━━━━━ Source excerpt

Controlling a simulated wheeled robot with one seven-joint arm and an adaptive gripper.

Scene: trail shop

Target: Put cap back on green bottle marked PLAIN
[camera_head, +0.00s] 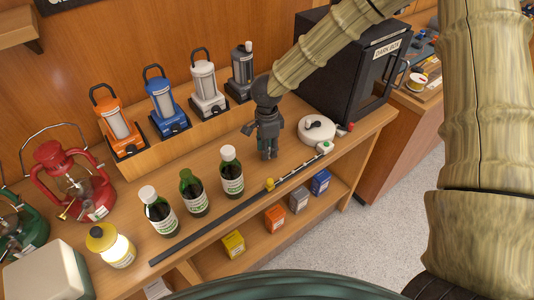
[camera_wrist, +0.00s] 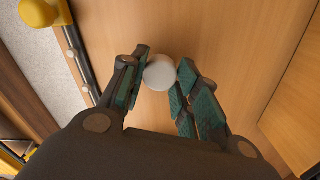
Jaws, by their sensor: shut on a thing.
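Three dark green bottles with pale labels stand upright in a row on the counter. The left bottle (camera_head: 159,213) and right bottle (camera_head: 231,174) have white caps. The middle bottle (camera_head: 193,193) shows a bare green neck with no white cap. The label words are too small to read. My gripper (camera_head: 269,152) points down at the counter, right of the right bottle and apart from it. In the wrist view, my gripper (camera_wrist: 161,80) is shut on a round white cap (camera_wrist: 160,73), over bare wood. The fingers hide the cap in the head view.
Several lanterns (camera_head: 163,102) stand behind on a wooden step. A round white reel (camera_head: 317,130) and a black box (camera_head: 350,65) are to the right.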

━━━━━━━━━━

◆ Task instructions:
Reproduce the listing above exactly, excluding all pictures.

◆ Finished exercise:
Controlling a simulated wheeled robot with one seven-joint arm and an adaptive gripper.

Scene: trail shop

Target: Put cap back on green bottle marked PLAIN
[camera_head, +0.00s] 
[camera_wrist, +0.00s] 
Jaws, by their sensor: shut on a thing.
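Three dark green bottles with pale labels stand upright in a row on the counter. The left bottle (camera_head: 159,213) and right bottle (camera_head: 231,174) have white caps. The middle bottle (camera_head: 193,193) shows a bare green neck with no white cap. The label words are too small to read. My gripper (camera_head: 269,152) points down at the counter, right of the right bottle and apart from it. In the wrist view, my gripper (camera_wrist: 161,80) is shut on a round white cap (camera_wrist: 160,73), over bare wood. The fingers hide the cap in the head view.
Several lanterns (camera_head: 163,102) stand behind on a wooden step. A round white reel (camera_head: 317,130) and a black box (camera_head: 350,65) are to the right.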

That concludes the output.